Even if prohibiting Davis from registering for the plebiscite were a violation of his voting rights, this case “involves too remote and abstract an inquiry for the proper exercise of the judicial function.” Texas v. United States, 523 U.S. 296, 300, 118 S.Ct. 1257, 140 L.Ed.2d 406 (1998). The plebiscite is not currently scheduled and as the district court found, it is not likely to ever occur ! The condition precedent to even scheduling the opinion poll is obtaining the registration of seventy percent of the eligible voters. Failing to satisfy this requirement (an event that even Davis describes as a “mirage”), the poll will not take place. Yet, amazingly, the majority finds these circumstances present a case ripe for resolution.
The majority mistakenly suggests that Heckler v. Mathews, 465 U.S. 728, 104 S.Ct. 1387, 79 L.Ed.2d 646 (1984) would apply.4 However, in Mathews, there was *1320no question that Social Security pension benefits would be paid. There was no uncertainty as to application of the allegedly unconstitutional pension offset provision. Thus, there was no question the issue was ripe. Indeed, the Court was not asked to determine ripeness and the Court did not address ripeness. Rather, the issue before the Court was determining the plaintiffs standing. The Court was asked to answer the question of whether the plaintiffs standing was dependant on his ability to receive additional benefits if he prevailed. See Mathews, 465 U.S. at 735-38,104 S.Ct. 1387.
Thus, the majority’s conclusion that this case is ripe is without precedent and ignores the district court’s extensive factual findings as to ripeness. Can you imagine the hours the district court will now have to spend resolving Davis’s many alleged claims, including claims of alleged unequal treatment under the Fourteenth Amendment, -alleged stigmatizing harm under the Establishment Clause, alleged violations of the Voting Rights Act, even though this plebiscite will never occur?
Given the speculative and remote course of events that stands between Davis and his contemplated injury, this matter is not ripe for adjudication, and the district court correctly dismissed Davis’s complaint.
. Guam became an "organized” territory after Congress enacted the Guam Organic Act in 1950, which granted the people of Guam United States citizenship and established institutions of local government. Guam is "unincorporated,” because not all' provisions of the U.S. Constitution apply to the territory. DOI Dep't of Insular Aff., Report on the State of the Islands (1997), http://www.doi.gov/oia/ reports/Chapter-4-Guam.cfm (last visited Apr. 15, 2015).

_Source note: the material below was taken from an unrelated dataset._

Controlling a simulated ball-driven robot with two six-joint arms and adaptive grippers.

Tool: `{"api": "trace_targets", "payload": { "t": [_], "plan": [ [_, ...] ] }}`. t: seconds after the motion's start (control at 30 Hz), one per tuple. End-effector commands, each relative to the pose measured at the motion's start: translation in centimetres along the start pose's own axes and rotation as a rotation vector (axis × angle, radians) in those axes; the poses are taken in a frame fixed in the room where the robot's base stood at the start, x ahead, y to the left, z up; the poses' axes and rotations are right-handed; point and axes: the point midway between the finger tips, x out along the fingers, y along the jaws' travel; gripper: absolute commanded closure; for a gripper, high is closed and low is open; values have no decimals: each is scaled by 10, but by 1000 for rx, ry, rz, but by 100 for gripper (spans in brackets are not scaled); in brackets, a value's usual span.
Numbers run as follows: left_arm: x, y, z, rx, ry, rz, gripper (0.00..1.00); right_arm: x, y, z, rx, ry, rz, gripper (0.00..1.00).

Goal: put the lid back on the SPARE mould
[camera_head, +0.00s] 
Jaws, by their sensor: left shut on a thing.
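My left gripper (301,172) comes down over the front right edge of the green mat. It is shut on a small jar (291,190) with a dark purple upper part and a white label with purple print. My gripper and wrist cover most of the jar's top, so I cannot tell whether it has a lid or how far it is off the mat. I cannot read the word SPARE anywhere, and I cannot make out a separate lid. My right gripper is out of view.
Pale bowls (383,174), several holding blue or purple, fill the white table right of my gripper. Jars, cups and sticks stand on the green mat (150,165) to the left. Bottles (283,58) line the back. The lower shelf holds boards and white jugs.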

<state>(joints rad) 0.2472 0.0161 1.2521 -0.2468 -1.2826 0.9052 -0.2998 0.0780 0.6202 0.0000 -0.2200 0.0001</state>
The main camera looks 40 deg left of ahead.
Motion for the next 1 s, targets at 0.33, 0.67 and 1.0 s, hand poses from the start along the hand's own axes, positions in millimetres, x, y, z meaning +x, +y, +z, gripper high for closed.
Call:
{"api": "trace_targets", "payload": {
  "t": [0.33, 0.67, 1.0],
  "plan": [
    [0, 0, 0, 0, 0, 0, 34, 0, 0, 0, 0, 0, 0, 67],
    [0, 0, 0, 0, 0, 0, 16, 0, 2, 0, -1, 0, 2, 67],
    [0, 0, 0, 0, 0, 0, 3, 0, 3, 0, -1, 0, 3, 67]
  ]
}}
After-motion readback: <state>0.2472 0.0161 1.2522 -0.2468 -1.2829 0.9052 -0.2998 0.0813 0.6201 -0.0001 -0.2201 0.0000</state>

. The Sixth Circuit appears to be the only Circuit that has directly addressed the question of when an alleged deprivation of voting rights is ripe. The court found the Constitution protects an individual's "fundamental right to vote not the right to register to vote.” *1319Lawson v. Shelby Cnty., 211 F.3d 331, 336 (6th Cir.2000) (emphasis added). Accordingly, the court found that the cause of action accrued on election day, "when [the plaintiffs] presented themselves at their polling station and were refused the right to vote,” not when they were "notified that their registrations had been rejected” for refusing to provide social security numbers. Id. Unlike this case, the "vote” at issue in Lawson involved an actual election.
. I note the majority also cites Batson v. Kentucky, 476 U.S. 79, 85-86, 106 S.Ct. 1712, 90 L.Ed.2d 69 (1986) to support its position. Op. 1315. However, in Batson, the United States Supreme Court held that a prosecutor’s use of peremptory challenges based on race violates the Equal Protection Clause of the Fourteenth Amendment. Batson, 476 U.S. at 85-86, 106 S.Ct. 1712. The Court’s focus was protecting the defendant’s constitutional right to a trial by jury. Id. The Court found that the jury must be "indifferently chosen to secure the defendant's right under the Fourteenth Amendment.” Id. at 87, 106 S.Ct. 1712 (internal quotation marks omitted) (emphasis added). It is difficult to understand how the majority extrapolated the holding in this case to its conclusion that Davis’s right to register for the plebiscite “is not unlike the right to participate in jury service, which may not be denied on a constitutionally unequal basis.” Op. 1315.
. The plaintiff in Mathews claimed that he was subjected to unequal treatment as to Social Security benefits "solely because of his *1320gender." Mathews, 465 U.S. at 738, 104 S.Ct. 1387. Specifically, the plaintiff alleged that “as a nondependent man, he receiv[ed] fewer benefits than he would if he were a similarly situated woman." Id. The Court focused on two factors when determining the plaintiff had standing (1) his injury was concrete as "there was no doubt about the direct causal relationship between the government’s alleged deprivation of appellee’s right to equal protection and the personal injury appellee has suffered — denial of Social Security benefits solely on the basis of his gender”; (2) that he was denied equal treatment solely because of gender (a protected class). Id. at 739-40 & n. 9, 104 S.Ct. 1387. The court concluded that the plaintiff’s standing did not depend on his ability to obtain increased Social Security benefits if he prevailed. Id. at 737, 104 S'.Ct. 1387.